I am writing from the Budapest forum, a conference of progressive European mayors at the Central European University. There’s no better place to contemplate the apparent futility of fighting the autocratic state. Its academics and students are nowhere to be seen because Orbán drove them into exile in Vienna rather than permit the existence of a centre for independent thought.

To their credit, the Hungarian opposition has not given up. Starting next month, opposition parties will hold primaries in every constituency to decide who should be the sole unity candidate at the April 2022 general election. Karácsony may not win the separate primary to be the stand-alone opposition candidate for prime minister – leaders of other parties have an equal claim – but whoever wins must imitate his reassuring manner that tells wavering Hungarians that it is safe to risk a change of government.

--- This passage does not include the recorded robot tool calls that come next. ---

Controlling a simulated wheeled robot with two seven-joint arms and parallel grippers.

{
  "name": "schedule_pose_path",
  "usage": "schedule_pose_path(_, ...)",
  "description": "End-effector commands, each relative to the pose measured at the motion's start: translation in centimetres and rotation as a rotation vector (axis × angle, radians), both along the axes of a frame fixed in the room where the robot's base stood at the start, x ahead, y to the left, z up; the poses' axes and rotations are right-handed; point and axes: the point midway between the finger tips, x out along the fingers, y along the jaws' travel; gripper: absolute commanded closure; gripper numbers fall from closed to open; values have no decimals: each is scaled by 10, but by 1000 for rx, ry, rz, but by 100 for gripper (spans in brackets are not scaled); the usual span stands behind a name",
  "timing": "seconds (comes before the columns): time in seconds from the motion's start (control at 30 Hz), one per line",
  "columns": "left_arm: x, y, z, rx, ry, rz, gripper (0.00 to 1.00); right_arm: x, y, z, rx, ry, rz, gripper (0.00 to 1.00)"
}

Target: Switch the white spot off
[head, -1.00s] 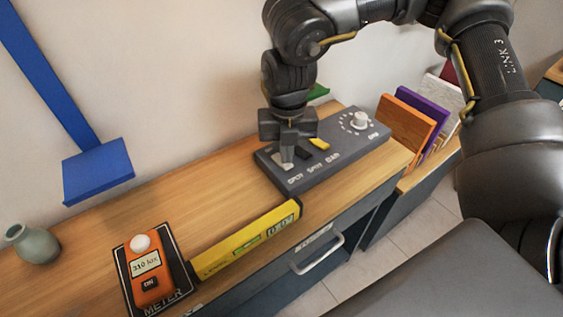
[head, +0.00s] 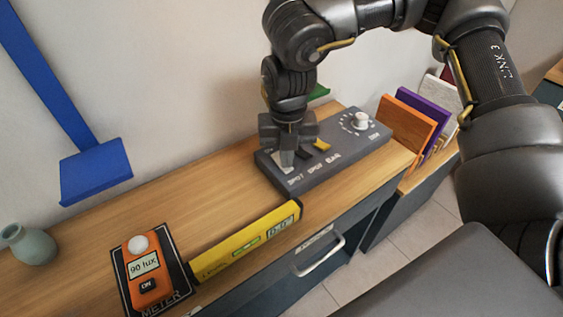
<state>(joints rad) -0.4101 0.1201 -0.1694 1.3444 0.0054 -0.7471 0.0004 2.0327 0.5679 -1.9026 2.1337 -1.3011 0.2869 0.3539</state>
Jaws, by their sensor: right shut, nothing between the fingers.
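The grey control panel (head: 345,160) lies on the wooden top, with a row of rocker switches, printed labels and a white knob (head: 361,121). My right gripper (head: 287,158) is shut and empty, pointing down at the left end of the panel. Its fingertips are at the white switch (head: 277,161) above the first "SPOT" label and partly hide it. Whether they still touch it I cannot tell. A dark switch (head: 304,153) and a yellow switch (head: 322,146) sit to its right. The orange light meter (head: 147,273) at front left reads 90 lux. My left gripper is out of view.
A yellow spirit level (head: 248,242) lies between meter and panel. A green vase (head: 30,246) stands far left, below a blue bracket (head: 95,170) on the wall. Upright coloured boards (head: 405,122) stand right of the panel.

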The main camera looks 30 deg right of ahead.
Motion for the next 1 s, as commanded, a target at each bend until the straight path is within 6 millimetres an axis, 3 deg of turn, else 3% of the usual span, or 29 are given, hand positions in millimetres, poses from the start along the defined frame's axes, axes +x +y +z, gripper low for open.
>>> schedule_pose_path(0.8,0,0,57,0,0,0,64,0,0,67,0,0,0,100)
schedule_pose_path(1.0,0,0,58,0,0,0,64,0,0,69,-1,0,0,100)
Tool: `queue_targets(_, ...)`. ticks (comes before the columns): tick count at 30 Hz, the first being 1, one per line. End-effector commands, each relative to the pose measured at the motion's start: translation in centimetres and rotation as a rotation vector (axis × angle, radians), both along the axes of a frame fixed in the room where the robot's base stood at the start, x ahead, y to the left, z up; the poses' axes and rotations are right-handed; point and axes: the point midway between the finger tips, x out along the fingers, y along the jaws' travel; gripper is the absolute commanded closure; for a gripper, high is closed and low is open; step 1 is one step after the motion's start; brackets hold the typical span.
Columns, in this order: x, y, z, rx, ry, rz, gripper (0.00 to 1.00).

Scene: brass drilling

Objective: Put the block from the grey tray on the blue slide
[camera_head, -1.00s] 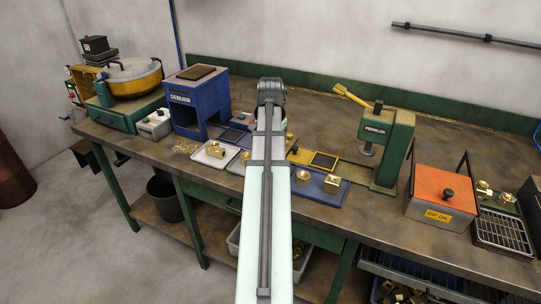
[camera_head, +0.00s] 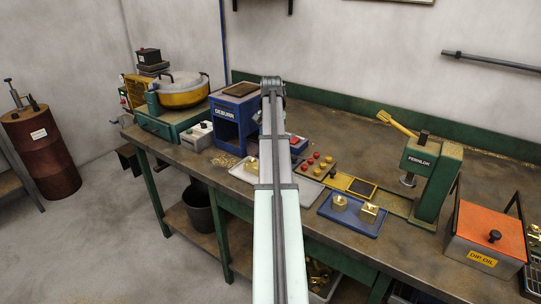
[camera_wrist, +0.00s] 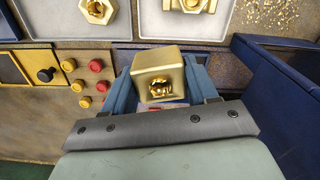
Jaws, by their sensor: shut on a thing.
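In the wrist view a brass block (camera_wrist: 158,80) with a round hole in its face is held between the blue fingers of my gripper (camera_wrist: 163,88). Dark blue edging (camera_wrist: 207,48) shows behind it and seems to belong to the blue slide. I cannot tell whether the block touches it. The slide is mostly hidden by the block and gripper. In the head view my arm hides the gripper and the block. A pale grey tray (camera_head: 236,171) with a brass fitting (camera_head: 251,165) lies partly behind my arm, and grey trays show at the top of the wrist view.
The blue DEBURR machine (camera_head: 226,132) stands close on the left in the head view. Red and yellow buttons (camera_head: 318,166) and a blue tray (camera_head: 341,226) with brass parts are to the right. The green press (camera_head: 432,180) stands further right.

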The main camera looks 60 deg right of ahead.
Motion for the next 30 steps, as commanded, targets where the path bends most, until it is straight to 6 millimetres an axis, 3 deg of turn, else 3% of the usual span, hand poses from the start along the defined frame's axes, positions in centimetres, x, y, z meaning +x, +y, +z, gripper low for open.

And what of us? The UK is not heading towards dictatorship. The police do not hound opposition politicians as they do in Hungary. The full resources of the troll state’s media are not used to smear them. But look at this government’s attempts to nobble the Electoral Commission, put a rightwing radical in charge of broadcasting regulation and rig the system to the Conservative party’s advantage. Unlike in Hungary, Labour and Scottish National party obduracy has scuppered the idea of electoral pacts that would ensure parties stood aside to allow the candidate with the best chance of beating the Conservative to have a clear run. Nothing can shift their parochial sectarianism.

Fidesz came to power in 2010, the same year the Conservatives took power in the UK. Perhaps because the threat to freedom is greater, Hungarians are prepared to do whatever it takes to stop a one-party state. Meanwhile, their British counterparts are willing to see it stretch on for years without end.